Dakwaan Terorisme dan Kampanye Pembungkaman
Salah satu personel Kneecap, Mo Chara, kini menghadapi dakwaan terorisme di Inggris karena diduga mengibarkan bendera Hizbullah dalam konser terdahulu. Tuduhan tersebut memicu kecaman dari kalangan seniman seperti Massive Attack, Paul Weller, dan Primal Scream, yang menandatangani surat terbuka membela kebebasan berekspresi dan mengecam pemerintah atas kampanye intimidasi terhadap musisi yang bersuara.
Mo Chara membantah tuduhan tersebut, menyatakan bahwa pengibaran bendera terjadi di luar kesadarannya dan bahwa komentar-komentarnya di atas panggung adalah satire, bukan propaganda kekerasan.
“Kami bukan ancaman. Yang menjadi ancaman adalah pemerintah yang membungkam kritik terhadap kejahatan perang,” ujarnya dalam wawancara, menegaskan bahwa perhatian terhadap kasusnya baru muncul setelah mereka secara terang-terangan menyuarakan solidaritas terhadap Palestina di panggung Coachella, Amerika Serikat.

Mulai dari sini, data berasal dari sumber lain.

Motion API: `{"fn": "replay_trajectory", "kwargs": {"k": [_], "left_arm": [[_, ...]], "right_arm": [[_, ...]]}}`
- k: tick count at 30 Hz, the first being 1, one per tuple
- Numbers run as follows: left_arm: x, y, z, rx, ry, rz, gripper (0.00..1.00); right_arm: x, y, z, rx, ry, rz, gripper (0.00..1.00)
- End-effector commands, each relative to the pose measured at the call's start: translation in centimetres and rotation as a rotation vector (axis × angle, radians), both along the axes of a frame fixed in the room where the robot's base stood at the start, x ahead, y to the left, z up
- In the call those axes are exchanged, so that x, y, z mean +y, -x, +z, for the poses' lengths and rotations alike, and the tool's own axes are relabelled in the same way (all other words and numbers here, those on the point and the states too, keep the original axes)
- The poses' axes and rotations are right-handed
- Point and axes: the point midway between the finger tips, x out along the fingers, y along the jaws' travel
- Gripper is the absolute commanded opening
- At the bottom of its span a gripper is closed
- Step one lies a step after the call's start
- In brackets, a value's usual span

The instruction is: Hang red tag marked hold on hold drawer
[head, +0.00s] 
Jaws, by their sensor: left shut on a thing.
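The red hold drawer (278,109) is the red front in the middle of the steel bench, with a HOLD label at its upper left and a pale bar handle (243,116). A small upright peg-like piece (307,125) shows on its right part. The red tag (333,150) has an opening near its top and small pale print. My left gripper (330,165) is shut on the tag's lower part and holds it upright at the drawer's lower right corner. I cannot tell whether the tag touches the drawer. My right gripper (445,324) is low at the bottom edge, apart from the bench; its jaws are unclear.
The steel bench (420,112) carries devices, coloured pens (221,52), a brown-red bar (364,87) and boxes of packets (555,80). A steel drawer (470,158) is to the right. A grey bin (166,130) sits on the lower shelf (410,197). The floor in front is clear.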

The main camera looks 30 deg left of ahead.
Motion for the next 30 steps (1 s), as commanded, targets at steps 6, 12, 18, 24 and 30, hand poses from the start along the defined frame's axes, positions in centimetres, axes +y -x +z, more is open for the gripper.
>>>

Harga dari Solidaritas: Diboikot dan Dituduh
Tak lama setelah tampil di Coachella dengan membawa pesan “Israel melakukan genosida terhadap rakyat Palestina”, Kneecap mendapati kontrak mereka diputus oleh agen pemesanan di Amerika Serikat, dan beberapa konser musim panas mereka dibatalkan.
Mereka tak gentar. “Ada yang kehilangan visa, kami kehilangan panggung, tapi rakyat Palestina kehilangan hidup mereka,” ujar Mo Chara. “Jika membela Palestina membuat kami dilarang tampil, maka larangan itu jadi simbol kehormatan bagi kami.”
Musik Sebagai Senjata Perlawanan
Glastonbury 2025 menjadi bukti bahwa musik tidak pernah hanya soal hiburan. Ia adalah alat protes, wadah suara, dan panggung moral yang tak bisa dibungkam. Festival tahun ini memperlihatkan bahwa generasi baru seniman tak akan tunduk pada sensor dan tekanan politik.
Ketika para pemimpin dunia masih ragu menyebut kejahatan di Gaza sebagai genosida, dan media arus utama masih menyamarkannya sebagai “konflik”, para musisi seperti Bob Vylan dan Kneecap justru melantangkannya ke publik dunia — melalui mikrofon, ritme, dan nyali.
Di tengah sorotan global dan tekanan politik, panggung Glastonbury menjadi tempat perlawanan budaya. Suara-suara dari para musisi ini bukan hanya gema panggung festival — tapi juga gema nurani yang menolak diam atas ketidakadilan. Dan dari balik dinding-dinding sensor, dunia akhirnya mendengar: Palestina harus merdeka.